Aux XIXe et XXe dynasties, commence une exploitation rationnelle des ressources minérales. La route est contrôlée par les soldats de Ramsès II (1279-1213 av. J.-C.) afin de se protéger des invasions libyennes. Ces dernières occupent les oasis sous le règne de Merenptah, fils de Ramsès II et atteignent les "montagnes des oasis" (Bahariya et Farafra). À partir de la XXVIe dynastie (672-525 av. J.-C.), les oasis retrouvent leur prospérité; temples, tombes et chapelles sont dressées sous les règnes d'Apriès (589-569 av. J.-C.) et d'Iahmès (571-526 av. J.-C).

Si curieusement le nom d'Alexandre n'est nullement mentionné à Siwa et si aucun temple ne lui est dédié, en revanche un temple lui est ici consacré avec son cartouche et sa représentation auprès d'Amon. À la Période romaine, Bahariya devient l'un des grands centres caravaniers de la région. De nombreuses nécropoles y voient le jour et le creusement de nombreux puits permet une irrigation du sol encore plus efficace. À l'arrivée du christianisme, l'oasis se couvre de monastères et d'églises. La communauté chrétienne ne se retirera qu'au XIIe siècle. Au XIXe siècle, Bahariya restera une halte importante pour les pèlerins en route vers La Mecque. L'oasis ne sera découverte qu'au XIXe siècle, par Belzoni en 1815, par Cailliaud en 1820, Pacho en 1823, plus tard par Steirdorff en 1901 et plus récemment dans les années 1950 par l'archéologue égyptien Ahmed Fakhry.

La visite de Bahariya

Bahariya abrite les restes de monuments funéraires (tombes) creusés sur les flancs de la colline Qaret Qasr Sélim, près de Bawiti. Ces tombes de princes et princesses, de dignitaires, de gouverneurs ou même de riches commerçants, sont ornées de jolies peintures représentant les divinités classiques : le dieu local Khonsou-Thot, dieu lunaire assisté d'Horus, Anubis, Apis et Isis.

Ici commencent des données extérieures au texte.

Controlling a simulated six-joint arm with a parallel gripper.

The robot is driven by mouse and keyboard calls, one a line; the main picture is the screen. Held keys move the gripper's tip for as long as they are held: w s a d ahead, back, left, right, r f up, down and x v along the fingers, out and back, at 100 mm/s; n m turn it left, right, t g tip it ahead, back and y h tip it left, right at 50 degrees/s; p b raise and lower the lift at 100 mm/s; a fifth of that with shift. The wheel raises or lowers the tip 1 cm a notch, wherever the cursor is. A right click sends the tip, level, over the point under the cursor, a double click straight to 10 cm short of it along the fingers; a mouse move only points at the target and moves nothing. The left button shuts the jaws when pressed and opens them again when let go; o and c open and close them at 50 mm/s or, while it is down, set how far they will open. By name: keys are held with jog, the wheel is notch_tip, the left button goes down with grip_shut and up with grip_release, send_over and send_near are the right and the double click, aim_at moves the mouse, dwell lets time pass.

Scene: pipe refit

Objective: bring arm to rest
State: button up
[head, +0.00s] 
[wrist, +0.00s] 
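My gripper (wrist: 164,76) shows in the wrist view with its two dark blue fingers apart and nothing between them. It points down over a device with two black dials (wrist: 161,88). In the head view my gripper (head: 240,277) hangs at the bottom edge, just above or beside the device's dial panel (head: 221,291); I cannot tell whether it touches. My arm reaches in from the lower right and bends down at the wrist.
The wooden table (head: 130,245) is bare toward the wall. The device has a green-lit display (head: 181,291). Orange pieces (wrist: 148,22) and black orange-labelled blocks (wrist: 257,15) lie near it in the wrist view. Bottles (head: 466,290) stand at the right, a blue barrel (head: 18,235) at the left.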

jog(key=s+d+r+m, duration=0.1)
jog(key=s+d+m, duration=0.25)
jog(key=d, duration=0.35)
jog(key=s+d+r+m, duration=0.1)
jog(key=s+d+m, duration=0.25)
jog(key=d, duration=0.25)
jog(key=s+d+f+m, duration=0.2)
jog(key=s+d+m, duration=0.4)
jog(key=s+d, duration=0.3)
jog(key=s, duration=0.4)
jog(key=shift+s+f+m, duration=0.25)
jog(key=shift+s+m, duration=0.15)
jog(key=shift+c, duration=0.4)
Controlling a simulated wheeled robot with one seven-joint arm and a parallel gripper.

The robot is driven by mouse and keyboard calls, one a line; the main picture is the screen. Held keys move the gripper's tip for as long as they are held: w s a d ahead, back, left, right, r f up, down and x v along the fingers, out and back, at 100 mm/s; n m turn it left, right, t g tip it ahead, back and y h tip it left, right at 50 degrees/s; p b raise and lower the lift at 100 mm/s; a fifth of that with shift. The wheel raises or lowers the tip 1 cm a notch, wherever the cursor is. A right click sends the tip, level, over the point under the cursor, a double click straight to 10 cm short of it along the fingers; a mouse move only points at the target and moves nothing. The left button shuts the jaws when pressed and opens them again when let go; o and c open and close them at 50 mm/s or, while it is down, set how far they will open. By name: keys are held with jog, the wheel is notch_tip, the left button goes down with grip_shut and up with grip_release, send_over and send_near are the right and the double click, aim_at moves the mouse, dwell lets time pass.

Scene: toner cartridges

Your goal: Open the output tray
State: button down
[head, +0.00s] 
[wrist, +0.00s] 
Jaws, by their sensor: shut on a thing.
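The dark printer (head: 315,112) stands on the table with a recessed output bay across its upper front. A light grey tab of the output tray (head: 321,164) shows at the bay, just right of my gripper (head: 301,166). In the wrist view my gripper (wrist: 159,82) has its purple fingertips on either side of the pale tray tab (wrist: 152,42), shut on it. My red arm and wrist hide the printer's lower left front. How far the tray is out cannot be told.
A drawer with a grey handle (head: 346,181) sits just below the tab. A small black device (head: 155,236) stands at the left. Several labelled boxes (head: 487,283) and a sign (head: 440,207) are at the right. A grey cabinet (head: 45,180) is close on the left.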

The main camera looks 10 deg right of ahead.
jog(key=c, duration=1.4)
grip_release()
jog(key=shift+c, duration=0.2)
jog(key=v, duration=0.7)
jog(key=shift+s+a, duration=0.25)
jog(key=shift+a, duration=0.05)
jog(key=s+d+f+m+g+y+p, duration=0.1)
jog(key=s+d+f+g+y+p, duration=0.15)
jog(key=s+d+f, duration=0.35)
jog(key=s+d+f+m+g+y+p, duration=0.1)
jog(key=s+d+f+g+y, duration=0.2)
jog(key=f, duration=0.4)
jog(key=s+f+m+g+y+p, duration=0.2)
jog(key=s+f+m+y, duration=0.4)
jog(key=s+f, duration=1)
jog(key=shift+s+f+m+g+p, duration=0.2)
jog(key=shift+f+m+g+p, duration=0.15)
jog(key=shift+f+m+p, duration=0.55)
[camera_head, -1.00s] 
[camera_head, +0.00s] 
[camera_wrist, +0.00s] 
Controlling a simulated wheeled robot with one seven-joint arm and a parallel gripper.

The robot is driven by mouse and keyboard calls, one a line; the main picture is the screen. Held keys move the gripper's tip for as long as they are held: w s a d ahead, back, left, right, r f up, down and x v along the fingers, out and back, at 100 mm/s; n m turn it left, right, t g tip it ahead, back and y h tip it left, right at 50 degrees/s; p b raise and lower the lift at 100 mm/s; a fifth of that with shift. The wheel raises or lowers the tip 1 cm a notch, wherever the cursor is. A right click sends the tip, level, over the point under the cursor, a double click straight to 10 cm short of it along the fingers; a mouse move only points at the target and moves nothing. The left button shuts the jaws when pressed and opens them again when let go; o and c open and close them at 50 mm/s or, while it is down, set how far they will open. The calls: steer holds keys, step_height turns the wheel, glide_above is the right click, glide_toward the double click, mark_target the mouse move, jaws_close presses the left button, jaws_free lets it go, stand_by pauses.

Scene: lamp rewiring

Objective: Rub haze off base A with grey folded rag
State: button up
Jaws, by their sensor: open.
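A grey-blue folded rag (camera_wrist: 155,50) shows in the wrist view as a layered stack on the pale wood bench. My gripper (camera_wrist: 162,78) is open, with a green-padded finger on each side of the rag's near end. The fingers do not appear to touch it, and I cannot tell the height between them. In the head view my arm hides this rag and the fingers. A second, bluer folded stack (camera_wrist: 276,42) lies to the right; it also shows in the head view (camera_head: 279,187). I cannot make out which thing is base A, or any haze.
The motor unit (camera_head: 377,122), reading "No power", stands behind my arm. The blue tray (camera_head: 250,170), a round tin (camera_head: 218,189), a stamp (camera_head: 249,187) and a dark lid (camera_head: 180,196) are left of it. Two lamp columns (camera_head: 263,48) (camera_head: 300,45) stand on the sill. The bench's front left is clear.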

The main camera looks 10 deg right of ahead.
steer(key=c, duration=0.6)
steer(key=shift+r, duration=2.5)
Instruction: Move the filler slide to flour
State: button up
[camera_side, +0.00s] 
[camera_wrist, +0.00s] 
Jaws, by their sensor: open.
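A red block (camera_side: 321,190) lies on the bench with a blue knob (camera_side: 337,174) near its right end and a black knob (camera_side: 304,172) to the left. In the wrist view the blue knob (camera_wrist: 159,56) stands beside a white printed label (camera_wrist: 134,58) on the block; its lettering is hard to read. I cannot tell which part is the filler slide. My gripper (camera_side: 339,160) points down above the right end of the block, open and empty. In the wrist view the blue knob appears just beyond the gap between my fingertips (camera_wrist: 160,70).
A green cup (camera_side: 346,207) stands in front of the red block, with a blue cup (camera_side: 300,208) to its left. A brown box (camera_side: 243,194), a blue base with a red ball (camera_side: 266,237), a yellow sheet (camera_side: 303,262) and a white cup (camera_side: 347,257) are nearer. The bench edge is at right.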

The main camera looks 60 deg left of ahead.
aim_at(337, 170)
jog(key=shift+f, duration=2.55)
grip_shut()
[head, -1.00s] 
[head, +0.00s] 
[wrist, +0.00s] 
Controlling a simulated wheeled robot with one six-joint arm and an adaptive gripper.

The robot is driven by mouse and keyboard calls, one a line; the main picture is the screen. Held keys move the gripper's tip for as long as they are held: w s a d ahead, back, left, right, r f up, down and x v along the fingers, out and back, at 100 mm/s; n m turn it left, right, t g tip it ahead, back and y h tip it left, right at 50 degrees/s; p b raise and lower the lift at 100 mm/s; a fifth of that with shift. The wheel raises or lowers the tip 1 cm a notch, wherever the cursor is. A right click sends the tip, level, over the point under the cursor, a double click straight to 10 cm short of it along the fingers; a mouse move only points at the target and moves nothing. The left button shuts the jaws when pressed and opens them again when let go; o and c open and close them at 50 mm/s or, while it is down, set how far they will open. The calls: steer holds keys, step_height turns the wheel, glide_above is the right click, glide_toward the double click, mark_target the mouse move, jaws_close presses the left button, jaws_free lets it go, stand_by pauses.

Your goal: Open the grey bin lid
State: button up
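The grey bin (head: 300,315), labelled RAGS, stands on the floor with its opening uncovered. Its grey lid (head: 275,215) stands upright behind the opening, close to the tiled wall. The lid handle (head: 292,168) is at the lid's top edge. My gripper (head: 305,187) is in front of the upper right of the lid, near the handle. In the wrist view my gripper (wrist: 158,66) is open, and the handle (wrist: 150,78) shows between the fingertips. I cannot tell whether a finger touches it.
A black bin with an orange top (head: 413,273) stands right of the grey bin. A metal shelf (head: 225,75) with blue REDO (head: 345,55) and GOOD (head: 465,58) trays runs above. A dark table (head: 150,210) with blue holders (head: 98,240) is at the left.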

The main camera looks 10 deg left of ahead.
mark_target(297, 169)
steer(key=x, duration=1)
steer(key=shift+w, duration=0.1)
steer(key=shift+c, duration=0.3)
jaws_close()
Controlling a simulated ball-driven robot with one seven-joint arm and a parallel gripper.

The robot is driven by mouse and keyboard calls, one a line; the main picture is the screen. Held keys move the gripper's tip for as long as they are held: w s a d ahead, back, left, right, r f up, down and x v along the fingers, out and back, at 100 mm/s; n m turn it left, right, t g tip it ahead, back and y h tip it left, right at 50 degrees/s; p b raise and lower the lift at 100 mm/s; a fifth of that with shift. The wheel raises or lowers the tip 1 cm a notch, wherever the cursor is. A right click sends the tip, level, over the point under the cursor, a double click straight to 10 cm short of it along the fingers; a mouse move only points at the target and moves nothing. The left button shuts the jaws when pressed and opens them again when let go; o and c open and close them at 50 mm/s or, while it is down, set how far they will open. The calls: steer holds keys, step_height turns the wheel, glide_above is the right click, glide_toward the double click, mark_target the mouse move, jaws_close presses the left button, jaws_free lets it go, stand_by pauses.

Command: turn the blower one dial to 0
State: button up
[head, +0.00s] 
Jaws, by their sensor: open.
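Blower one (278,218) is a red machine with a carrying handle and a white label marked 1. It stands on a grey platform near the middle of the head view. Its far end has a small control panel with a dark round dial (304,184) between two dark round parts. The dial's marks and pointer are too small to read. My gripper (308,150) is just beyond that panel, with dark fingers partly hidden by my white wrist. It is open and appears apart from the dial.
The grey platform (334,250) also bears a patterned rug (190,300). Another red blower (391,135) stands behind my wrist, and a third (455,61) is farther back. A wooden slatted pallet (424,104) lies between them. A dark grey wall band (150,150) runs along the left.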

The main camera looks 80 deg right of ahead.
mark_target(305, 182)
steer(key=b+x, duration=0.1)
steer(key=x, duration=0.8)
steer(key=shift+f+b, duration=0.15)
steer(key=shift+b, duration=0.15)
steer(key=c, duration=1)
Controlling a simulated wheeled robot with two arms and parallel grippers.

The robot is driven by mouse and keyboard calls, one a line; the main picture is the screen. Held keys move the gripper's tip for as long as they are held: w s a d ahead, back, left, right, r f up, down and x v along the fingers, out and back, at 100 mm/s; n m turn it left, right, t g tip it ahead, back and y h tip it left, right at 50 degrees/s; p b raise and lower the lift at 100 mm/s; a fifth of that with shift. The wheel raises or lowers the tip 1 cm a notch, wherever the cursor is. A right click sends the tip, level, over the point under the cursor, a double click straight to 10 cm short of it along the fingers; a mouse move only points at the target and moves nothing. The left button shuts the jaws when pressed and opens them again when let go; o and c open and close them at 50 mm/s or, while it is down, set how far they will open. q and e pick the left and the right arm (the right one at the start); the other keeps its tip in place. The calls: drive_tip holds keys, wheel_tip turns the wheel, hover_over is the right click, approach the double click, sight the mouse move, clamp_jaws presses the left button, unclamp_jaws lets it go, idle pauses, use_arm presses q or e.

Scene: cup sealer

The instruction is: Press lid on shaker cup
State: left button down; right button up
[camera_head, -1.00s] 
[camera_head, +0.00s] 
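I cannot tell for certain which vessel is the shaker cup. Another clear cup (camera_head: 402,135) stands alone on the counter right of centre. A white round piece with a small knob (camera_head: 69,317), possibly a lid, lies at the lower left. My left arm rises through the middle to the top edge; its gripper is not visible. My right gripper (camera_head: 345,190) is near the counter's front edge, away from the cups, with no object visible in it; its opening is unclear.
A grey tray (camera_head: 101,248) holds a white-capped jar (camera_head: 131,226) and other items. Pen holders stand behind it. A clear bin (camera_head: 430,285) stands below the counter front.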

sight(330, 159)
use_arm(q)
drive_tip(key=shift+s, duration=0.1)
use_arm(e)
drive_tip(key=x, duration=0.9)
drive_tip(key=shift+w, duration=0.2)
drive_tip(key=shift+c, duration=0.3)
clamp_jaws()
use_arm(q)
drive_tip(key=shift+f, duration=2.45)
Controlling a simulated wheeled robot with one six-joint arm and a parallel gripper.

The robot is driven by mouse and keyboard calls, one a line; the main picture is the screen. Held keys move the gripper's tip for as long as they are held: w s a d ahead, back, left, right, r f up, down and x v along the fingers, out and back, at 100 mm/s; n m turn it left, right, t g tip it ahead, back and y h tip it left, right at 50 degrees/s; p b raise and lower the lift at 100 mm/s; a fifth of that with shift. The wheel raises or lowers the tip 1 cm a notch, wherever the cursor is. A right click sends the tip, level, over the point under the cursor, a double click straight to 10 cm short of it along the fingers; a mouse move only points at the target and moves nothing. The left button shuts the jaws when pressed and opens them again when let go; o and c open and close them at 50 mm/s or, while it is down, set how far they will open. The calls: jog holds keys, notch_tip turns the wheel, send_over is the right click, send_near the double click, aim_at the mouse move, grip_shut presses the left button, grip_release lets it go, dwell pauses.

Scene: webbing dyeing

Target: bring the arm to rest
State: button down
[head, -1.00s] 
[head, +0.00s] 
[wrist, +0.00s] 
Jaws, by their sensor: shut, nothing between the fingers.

La tombe du commerçant Baennetyou (VIe siècle av. J.-C.), la plus décorée de toutes les sépultures, est la plus importante.

Le décor comporte des scènes funéraires classiques et des scènes se rapportant à des cultes locaux. Khonsou-Thot, incarnation du temps nocturne et du cycle d'alternance de la lumière, est particulièrement vénéré.
À l'intérieur de la tombe, la paroi nord évoque le parcours de la lune et du soleil.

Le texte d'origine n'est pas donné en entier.